Donald Trump’s tweet ignites the markets again. This time, optimism about the future deal with China caused and euphoric buying frenzy in some markets. There is an instrument, which is strongly supported by the positive comments about Trade Wars: AUD/USD.
First, AUD is affected by the condition in the Chinese Economy.
When the Big Dragon is doing well, it is supporting the Aussie. Second, we just got a rate decision and statement from the RBA. Although comments were not so hawkish, traders decided to eventually buy the AUD. That leads us to the technical situation, where we have a beautiful inverse head and shoulders pattern, which I mentioned in one of our previous videos. The price broke the neckline and then defended that as a support, which is giving us a green light to go long. We are currently breaking the major down trendline and price closing a day above the red line, should be a bullish game changer.
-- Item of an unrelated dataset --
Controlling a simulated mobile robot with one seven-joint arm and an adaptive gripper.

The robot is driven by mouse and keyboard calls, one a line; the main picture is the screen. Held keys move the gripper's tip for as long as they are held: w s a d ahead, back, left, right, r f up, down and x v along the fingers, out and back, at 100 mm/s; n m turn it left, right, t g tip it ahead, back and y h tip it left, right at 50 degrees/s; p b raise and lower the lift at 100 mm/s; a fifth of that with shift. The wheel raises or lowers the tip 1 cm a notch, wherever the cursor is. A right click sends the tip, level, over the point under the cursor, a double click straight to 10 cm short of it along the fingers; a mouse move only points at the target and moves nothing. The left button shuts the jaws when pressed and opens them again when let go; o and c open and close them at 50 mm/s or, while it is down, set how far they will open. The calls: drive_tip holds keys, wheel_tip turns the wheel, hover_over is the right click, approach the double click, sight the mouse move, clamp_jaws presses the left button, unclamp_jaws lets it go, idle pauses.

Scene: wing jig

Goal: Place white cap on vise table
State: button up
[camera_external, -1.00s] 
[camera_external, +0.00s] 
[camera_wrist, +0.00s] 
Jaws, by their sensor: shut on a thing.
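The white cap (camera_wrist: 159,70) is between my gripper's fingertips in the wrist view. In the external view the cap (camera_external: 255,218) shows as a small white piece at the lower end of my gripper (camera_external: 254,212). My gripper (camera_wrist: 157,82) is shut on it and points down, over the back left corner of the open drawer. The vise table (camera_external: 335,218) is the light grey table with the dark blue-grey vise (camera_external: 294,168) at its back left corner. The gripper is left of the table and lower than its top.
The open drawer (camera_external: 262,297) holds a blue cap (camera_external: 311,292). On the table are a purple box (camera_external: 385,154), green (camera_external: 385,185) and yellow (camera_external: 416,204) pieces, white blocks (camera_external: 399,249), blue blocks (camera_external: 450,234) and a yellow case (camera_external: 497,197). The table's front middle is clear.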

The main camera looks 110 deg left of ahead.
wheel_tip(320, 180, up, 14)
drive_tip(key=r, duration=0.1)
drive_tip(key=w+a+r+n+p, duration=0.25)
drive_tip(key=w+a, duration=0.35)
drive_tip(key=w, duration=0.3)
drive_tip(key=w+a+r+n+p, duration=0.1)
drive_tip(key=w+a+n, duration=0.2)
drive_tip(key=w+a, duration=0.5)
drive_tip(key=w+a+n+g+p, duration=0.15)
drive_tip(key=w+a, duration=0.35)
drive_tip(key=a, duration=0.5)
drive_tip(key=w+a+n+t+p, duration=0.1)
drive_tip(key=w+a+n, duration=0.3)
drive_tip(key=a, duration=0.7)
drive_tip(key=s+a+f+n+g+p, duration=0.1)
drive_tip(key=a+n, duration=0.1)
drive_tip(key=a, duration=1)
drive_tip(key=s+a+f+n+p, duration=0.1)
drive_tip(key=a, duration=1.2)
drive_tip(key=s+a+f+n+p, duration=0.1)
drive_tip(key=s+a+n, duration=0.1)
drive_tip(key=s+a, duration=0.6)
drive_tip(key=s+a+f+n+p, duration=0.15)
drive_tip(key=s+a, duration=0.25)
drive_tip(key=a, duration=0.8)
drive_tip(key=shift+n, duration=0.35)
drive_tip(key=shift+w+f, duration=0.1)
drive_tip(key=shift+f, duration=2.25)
A similar setup can be found on the USD/JPY. Yen is weakening across the globe. Here, the price also defended the neckline and went higher. For the legitimate buy signal, we need to break the resistance on the 109.
The last one is the USD/MXN, dollar to peso, where I showed you the symmetric triangle pattern. We are still inside but the buyers are not using the lower line of this formation as a trigger to go higher. This may indicate the willingness to break this support, which should bring us a sell signal. As for now, we wait but once the price will close below the green line, technical analysis will ring the bell to go short.